Gli studiosi russi, come Sergei Starostin, hanno optato per una scelta a mio avviso non condivisibile, spinti da una bizzarra forma di nazionalismo. Visto che il protoslavo ha *melko "latte", donde deriva il russo молоко (molokó), con una consonante sorda /k/ come quella del germanico, esistono due alternative:
1) La forma protoslava è un prestito da una lingua germanica o da altra lingua IE non identifica con /g/ > /k/;
2) La forma protoslava proviene da una radice IE diversa da *(a)meləg'- e postulabile come *melk-.
I russi sostengono la seconda soluzione, fittizia e politicizzata, giungendo all'assurdo di ritenere nativo il termine melca di Apicio.
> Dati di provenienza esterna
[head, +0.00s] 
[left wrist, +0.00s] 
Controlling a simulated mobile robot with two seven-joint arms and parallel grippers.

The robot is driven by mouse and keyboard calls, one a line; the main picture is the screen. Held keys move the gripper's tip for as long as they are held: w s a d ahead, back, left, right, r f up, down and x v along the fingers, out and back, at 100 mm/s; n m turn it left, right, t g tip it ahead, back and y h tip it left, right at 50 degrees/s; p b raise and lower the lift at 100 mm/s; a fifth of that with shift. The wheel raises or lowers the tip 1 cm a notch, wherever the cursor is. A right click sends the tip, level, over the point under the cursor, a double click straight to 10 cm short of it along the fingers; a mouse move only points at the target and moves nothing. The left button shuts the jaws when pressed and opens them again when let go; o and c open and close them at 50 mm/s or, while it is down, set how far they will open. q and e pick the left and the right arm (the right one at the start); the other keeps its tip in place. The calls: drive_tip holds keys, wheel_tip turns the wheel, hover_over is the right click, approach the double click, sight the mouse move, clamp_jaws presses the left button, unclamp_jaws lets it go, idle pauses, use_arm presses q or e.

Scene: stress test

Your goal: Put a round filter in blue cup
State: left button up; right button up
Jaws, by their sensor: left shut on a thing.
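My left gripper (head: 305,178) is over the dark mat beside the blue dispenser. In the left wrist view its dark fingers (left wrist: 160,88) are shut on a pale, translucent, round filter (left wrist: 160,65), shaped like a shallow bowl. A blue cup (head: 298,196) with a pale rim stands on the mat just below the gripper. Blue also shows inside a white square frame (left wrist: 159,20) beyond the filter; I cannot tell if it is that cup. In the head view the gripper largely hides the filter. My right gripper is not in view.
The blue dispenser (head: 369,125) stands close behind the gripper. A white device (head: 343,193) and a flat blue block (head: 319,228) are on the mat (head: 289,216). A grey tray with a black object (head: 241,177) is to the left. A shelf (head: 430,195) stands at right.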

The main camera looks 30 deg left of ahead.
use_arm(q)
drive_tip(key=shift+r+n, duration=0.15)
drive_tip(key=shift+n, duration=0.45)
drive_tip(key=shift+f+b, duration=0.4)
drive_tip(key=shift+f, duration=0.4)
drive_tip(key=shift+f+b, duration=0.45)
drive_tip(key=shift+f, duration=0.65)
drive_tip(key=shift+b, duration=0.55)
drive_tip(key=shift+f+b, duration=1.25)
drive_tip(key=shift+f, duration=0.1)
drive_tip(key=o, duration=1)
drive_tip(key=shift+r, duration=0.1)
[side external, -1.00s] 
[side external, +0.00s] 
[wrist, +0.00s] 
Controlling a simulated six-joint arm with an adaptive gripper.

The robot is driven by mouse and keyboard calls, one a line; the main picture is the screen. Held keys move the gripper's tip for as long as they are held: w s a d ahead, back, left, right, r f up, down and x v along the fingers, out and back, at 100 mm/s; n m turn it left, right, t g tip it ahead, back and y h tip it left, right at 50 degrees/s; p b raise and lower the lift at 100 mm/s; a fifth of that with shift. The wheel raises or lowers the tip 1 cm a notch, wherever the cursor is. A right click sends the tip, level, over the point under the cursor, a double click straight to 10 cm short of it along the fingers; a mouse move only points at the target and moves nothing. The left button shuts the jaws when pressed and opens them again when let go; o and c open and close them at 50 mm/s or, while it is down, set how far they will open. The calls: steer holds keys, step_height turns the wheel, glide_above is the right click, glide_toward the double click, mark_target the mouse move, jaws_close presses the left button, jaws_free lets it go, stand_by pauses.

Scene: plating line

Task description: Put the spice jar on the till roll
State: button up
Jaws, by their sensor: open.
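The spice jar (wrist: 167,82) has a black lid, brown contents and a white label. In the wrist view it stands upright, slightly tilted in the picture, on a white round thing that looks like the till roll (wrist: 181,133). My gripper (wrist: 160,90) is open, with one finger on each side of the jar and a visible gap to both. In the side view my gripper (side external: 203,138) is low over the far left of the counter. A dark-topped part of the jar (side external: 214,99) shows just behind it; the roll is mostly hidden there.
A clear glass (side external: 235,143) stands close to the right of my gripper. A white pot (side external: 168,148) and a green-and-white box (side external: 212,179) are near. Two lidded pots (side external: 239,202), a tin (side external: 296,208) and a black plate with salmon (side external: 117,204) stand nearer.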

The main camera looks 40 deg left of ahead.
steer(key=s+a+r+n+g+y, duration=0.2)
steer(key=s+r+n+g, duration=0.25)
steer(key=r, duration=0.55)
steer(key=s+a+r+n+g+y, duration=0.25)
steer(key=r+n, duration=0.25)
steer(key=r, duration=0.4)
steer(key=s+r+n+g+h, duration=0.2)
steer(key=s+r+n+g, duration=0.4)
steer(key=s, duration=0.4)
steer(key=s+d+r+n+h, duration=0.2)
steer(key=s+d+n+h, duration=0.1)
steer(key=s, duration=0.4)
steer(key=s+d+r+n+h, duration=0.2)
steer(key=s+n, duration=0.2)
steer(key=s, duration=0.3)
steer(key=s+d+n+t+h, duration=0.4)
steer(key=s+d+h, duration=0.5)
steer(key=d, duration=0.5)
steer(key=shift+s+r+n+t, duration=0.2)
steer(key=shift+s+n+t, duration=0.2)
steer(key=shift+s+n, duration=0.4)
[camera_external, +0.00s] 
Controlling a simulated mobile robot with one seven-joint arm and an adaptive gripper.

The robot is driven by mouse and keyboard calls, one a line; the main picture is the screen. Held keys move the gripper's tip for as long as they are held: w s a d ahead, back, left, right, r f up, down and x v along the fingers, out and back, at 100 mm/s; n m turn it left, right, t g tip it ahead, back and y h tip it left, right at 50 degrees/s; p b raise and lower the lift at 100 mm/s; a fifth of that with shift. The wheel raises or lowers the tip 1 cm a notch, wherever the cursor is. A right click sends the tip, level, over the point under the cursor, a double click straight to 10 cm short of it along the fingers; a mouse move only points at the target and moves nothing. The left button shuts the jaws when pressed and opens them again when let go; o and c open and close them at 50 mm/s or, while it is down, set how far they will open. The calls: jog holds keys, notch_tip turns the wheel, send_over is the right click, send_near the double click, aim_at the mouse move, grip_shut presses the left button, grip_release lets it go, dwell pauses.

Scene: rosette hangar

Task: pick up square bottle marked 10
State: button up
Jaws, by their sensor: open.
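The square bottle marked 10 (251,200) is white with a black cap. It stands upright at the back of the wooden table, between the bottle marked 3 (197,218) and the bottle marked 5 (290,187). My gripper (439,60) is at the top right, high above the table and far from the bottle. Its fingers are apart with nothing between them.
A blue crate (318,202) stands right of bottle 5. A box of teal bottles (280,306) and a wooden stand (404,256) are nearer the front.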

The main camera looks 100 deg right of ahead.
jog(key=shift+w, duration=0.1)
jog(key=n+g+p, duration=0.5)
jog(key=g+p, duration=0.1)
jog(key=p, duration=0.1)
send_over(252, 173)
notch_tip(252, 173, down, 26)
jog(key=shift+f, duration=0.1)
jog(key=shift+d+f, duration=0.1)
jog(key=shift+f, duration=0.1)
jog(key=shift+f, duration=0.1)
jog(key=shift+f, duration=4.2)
Vediamo chiaramente che il protoslavo *melko "latte" non è parte del lessico ereditario, essendo un prestito. Non significa nulla il fatto che non si riesca a tracciare storicamente questo prestito. Il fatto che i dettagli siano andati perduti non significa che si debba ricostruire una radice protoindoeuropea fantomatica. Vediamo anche che melca ha l'aspetto di una parola latina come gangster ha l'aspetto di una parola dell'idioma di Dante.
Conclusioni
Il vocabolo sardo merca, indicante il noto latticino acido, deve essere il naturale esito di un germanismo precoce giunto da Roma e molto anteriore la dominazione dei Vandali. Non è quindi possibile considerarlo, come si potrebbe pensare a prima vista, un prestito dal germanico orientale. Come è giunta la melca a Roma? Forse non lo sapremo mai, ma sono convinto che si tratti del frutto di una complessa serie di interscambi culturali tra il mondo germanico e quello romano. Non dimentichiamoci che i mercanti romani frequentavano i Germani, portando loro vino e altri prodotti. Non è improbabile che in questo ambito sia nato e si sia diffuso un nuovo tipo di latticino.